### EXERCISE INSTRUCTIONS
Report how many lines hold the word "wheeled"; answer with the number alone.

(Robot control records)
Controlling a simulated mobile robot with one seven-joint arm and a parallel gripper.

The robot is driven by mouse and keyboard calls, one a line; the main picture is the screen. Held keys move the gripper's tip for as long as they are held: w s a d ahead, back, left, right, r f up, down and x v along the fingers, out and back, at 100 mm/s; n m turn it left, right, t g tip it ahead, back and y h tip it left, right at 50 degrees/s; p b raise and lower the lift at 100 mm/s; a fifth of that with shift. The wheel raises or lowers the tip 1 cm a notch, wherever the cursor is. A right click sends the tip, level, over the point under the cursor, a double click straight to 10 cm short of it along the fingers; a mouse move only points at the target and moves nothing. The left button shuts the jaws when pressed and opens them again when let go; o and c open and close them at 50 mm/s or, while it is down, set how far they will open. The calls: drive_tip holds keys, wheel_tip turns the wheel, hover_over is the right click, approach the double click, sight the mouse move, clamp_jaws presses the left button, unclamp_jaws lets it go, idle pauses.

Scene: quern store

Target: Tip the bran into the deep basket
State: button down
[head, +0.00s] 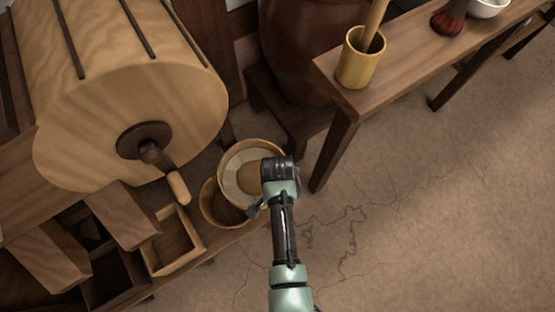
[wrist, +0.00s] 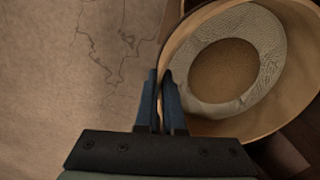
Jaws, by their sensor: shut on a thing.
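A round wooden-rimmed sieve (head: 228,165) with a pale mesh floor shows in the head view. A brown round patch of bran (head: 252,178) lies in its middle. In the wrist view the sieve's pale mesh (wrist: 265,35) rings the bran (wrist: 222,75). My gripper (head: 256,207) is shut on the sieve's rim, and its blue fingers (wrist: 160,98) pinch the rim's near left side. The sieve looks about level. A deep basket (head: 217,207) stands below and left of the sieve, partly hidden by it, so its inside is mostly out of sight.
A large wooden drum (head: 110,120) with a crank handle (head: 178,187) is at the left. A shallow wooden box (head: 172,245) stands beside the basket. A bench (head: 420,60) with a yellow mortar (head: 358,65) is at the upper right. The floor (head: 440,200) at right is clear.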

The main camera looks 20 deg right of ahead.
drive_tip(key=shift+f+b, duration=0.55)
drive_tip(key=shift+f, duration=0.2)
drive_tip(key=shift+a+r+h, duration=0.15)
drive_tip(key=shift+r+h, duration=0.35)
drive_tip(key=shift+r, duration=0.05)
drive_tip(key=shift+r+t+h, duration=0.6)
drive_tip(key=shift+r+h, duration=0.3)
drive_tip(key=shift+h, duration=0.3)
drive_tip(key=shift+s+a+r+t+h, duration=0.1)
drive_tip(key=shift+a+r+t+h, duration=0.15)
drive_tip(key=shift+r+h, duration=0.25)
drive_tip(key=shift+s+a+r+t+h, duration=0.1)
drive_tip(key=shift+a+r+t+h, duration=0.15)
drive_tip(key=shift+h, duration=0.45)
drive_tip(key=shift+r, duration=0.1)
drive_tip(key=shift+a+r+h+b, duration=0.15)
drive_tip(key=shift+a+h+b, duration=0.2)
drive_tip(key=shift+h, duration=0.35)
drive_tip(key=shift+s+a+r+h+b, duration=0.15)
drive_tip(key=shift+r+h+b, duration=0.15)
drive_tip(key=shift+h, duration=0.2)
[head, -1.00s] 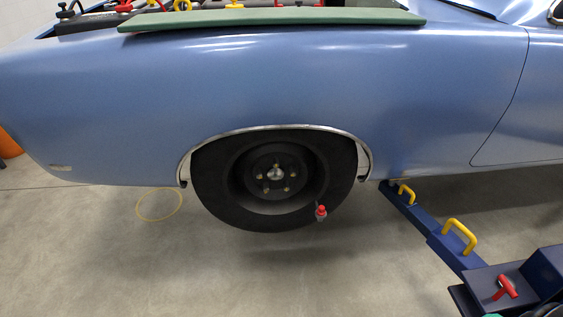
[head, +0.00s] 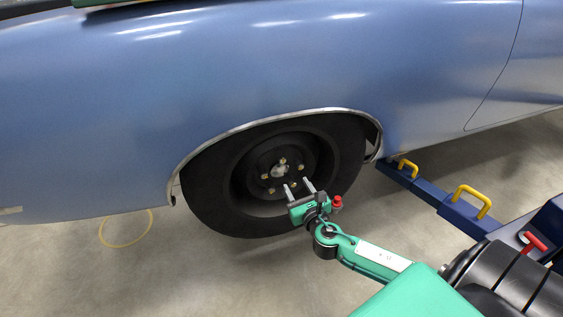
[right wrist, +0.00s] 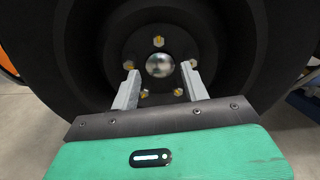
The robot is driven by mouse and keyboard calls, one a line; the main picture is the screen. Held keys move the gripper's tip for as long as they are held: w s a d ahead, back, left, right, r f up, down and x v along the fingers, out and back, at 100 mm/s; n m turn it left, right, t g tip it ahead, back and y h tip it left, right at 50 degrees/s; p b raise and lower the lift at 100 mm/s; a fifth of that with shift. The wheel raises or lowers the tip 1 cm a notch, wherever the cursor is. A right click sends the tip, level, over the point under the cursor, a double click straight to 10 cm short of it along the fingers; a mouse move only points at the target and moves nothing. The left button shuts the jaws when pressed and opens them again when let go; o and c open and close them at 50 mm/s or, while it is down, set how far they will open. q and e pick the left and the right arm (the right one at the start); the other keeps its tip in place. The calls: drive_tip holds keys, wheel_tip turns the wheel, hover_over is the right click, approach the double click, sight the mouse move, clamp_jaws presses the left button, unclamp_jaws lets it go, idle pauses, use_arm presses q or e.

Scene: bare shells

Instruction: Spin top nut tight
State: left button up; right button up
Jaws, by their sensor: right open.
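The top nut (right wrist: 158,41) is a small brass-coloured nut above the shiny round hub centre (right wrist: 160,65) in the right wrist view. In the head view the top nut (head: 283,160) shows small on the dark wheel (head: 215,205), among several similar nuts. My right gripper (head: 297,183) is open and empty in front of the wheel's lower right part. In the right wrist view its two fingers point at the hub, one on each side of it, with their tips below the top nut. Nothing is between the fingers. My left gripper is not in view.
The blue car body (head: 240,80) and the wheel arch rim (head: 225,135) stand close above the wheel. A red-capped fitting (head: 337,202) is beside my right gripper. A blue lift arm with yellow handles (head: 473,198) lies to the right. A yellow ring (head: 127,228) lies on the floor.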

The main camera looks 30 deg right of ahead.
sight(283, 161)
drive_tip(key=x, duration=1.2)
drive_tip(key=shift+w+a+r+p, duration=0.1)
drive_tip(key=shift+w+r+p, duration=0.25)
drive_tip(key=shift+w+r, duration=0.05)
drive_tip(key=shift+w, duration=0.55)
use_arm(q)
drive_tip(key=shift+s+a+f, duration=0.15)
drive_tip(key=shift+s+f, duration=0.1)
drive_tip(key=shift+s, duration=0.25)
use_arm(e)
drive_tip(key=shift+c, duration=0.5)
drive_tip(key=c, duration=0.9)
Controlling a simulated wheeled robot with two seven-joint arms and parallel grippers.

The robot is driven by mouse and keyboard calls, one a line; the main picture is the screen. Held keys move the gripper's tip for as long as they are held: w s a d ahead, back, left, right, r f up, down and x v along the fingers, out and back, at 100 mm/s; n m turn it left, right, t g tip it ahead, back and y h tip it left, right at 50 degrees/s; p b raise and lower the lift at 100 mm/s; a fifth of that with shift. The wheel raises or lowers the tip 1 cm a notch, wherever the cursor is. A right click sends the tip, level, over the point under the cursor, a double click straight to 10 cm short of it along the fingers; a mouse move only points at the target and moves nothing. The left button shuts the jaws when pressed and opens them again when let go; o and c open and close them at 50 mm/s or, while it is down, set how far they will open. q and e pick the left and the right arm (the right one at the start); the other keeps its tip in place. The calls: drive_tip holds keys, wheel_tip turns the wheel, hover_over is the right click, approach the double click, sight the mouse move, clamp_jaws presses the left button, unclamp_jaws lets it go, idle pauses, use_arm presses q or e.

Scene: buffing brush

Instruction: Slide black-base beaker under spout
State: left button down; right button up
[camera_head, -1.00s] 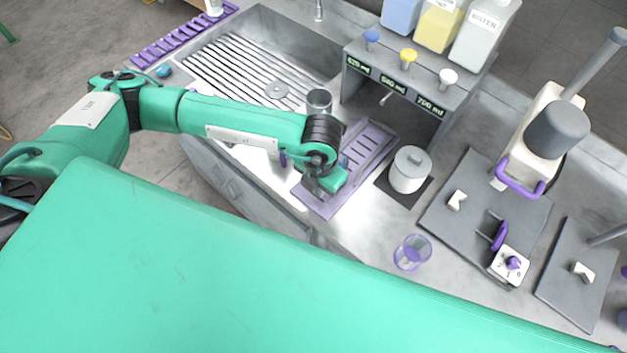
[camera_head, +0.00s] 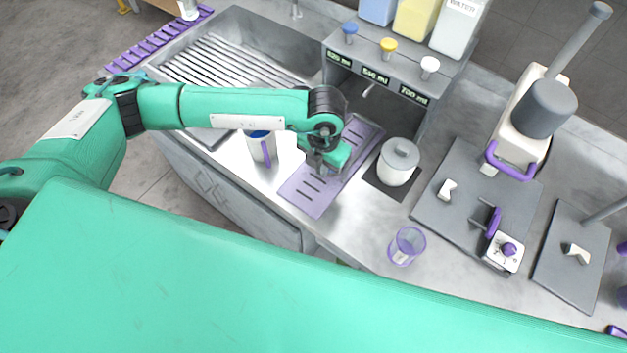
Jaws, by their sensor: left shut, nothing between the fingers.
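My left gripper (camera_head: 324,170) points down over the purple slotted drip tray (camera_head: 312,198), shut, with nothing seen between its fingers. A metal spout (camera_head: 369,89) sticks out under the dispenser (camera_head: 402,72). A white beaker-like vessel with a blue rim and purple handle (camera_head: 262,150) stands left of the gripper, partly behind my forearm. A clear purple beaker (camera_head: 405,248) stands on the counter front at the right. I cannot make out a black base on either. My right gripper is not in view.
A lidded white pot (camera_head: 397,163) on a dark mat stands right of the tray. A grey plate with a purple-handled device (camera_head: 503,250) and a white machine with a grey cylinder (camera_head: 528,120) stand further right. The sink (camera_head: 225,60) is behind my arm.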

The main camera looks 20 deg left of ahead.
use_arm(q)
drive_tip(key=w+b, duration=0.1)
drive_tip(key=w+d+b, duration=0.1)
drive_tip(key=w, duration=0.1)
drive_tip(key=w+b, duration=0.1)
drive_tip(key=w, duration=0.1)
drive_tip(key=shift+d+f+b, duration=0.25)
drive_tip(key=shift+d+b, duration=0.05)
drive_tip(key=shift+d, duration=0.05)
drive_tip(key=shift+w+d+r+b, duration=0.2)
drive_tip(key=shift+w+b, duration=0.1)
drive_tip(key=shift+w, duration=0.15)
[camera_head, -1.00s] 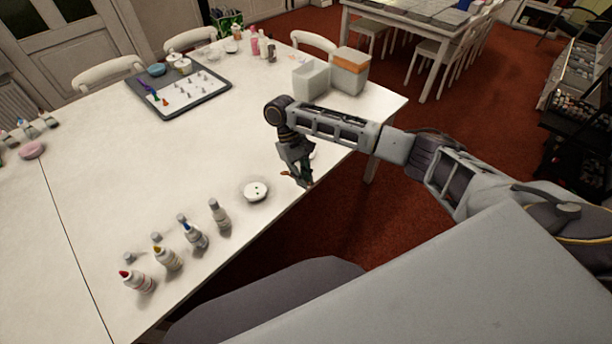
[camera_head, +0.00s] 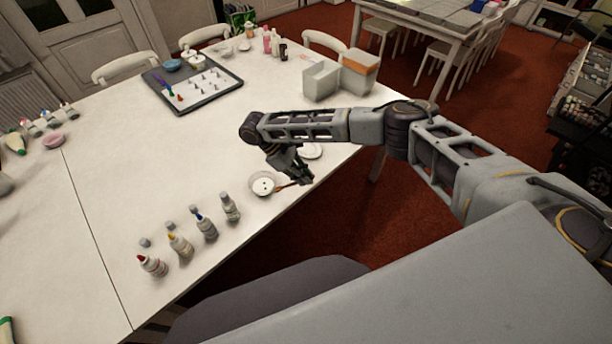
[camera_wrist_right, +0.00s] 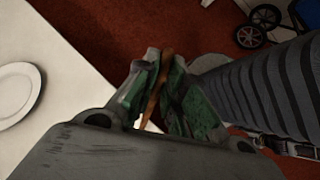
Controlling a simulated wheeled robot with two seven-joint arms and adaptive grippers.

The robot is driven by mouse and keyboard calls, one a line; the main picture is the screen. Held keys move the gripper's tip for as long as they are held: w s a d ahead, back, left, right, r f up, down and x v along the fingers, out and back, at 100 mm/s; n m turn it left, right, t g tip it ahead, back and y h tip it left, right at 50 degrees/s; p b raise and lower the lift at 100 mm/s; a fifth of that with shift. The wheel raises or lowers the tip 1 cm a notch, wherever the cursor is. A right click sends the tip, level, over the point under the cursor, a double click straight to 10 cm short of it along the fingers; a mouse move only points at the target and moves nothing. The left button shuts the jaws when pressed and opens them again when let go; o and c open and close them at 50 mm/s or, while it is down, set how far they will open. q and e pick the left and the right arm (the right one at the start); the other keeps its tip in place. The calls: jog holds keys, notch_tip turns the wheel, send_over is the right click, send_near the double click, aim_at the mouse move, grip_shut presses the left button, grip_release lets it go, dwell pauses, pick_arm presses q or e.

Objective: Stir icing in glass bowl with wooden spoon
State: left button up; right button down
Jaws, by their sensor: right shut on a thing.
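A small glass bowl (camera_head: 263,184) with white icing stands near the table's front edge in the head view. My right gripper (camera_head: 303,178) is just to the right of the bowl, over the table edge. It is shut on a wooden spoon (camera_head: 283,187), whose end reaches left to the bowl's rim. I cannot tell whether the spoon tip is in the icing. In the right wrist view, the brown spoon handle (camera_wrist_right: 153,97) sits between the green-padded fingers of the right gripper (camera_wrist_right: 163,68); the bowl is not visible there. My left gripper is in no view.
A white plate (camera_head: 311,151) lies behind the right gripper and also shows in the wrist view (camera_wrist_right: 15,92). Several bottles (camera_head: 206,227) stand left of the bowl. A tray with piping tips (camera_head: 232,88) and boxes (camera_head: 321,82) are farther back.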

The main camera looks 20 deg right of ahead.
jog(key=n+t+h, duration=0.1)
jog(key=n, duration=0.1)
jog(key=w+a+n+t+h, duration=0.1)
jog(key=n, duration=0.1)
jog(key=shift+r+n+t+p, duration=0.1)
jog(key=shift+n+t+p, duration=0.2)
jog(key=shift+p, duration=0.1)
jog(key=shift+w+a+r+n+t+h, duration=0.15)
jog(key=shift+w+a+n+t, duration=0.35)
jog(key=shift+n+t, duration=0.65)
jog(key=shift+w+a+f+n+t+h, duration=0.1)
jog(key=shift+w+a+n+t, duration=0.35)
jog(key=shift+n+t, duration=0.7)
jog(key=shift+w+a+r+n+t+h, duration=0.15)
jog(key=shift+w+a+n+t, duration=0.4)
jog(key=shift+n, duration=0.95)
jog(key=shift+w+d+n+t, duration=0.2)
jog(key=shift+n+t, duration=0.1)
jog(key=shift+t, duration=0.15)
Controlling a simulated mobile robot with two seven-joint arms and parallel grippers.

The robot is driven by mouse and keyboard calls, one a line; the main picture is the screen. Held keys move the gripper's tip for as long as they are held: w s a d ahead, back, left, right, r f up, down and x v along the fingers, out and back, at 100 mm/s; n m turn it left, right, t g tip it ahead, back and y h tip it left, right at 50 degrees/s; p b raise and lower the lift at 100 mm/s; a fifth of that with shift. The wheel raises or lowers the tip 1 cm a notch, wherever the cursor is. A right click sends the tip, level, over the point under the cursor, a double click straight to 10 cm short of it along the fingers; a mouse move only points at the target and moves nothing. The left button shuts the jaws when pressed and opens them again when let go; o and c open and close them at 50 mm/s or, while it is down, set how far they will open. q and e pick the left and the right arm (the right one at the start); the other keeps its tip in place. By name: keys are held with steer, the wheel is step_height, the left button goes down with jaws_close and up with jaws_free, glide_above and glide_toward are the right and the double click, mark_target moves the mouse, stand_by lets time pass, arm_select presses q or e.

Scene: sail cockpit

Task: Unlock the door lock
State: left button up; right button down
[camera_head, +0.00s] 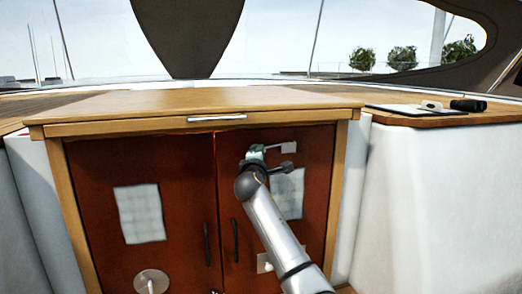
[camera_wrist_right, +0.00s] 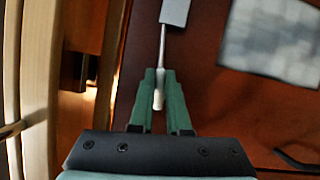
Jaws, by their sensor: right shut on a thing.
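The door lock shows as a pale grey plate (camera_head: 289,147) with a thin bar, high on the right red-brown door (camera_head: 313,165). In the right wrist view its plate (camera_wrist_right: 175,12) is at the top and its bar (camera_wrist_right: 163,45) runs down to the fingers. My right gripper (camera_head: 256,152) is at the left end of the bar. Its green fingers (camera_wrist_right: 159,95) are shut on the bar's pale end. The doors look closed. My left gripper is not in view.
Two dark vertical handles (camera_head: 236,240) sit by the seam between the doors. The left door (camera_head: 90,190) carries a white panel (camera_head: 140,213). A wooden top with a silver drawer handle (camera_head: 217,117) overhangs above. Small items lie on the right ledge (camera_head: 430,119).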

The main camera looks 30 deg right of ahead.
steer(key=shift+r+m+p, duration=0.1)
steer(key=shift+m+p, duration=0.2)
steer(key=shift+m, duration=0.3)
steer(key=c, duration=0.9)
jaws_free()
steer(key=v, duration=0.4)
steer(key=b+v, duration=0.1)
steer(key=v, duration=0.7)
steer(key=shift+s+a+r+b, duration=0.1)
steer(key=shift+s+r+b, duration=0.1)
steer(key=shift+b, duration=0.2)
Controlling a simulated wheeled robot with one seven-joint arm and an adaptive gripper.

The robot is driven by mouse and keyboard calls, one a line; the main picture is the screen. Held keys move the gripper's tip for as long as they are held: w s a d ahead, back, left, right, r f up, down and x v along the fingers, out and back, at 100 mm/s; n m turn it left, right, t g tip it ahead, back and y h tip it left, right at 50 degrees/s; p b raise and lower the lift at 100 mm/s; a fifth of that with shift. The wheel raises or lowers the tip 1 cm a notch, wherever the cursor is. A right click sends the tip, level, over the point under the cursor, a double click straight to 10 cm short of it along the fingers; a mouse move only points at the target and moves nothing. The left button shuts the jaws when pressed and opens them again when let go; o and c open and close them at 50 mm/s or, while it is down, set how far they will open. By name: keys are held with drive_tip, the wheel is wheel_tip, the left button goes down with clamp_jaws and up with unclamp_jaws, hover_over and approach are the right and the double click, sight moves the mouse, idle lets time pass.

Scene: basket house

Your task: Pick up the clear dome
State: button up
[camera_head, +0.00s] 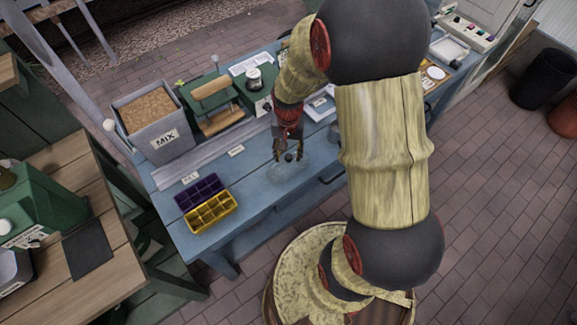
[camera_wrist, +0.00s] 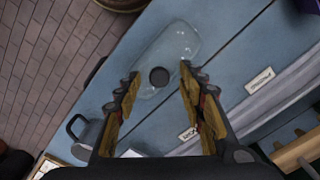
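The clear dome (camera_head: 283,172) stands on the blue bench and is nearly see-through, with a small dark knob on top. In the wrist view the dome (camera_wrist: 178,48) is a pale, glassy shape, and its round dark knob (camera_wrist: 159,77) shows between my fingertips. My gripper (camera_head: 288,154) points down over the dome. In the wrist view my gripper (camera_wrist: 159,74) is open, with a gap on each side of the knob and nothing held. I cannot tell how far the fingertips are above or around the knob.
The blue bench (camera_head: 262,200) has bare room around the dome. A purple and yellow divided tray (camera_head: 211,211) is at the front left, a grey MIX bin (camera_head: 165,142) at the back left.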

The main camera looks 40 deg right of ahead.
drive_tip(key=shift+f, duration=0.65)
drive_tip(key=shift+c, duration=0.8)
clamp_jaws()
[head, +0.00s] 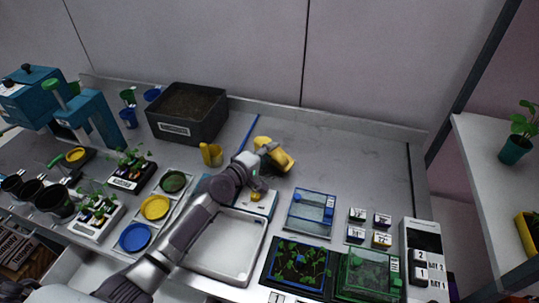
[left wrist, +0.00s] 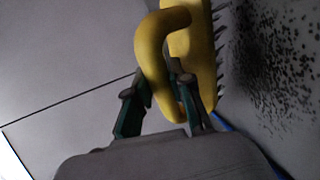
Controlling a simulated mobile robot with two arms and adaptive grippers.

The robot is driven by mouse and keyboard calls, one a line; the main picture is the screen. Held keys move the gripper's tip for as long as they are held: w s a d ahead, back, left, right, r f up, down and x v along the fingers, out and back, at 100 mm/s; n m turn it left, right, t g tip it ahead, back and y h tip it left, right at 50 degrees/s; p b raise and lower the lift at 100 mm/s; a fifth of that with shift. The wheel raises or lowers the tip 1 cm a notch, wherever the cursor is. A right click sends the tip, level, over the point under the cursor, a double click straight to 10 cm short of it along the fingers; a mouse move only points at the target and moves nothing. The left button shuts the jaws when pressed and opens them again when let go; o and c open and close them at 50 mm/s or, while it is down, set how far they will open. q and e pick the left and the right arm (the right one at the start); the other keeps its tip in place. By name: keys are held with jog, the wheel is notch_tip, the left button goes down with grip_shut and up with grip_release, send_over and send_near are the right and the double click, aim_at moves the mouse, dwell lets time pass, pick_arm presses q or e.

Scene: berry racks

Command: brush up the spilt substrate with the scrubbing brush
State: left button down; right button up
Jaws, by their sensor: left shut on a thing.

### RESPONSE TO THIS TASK
3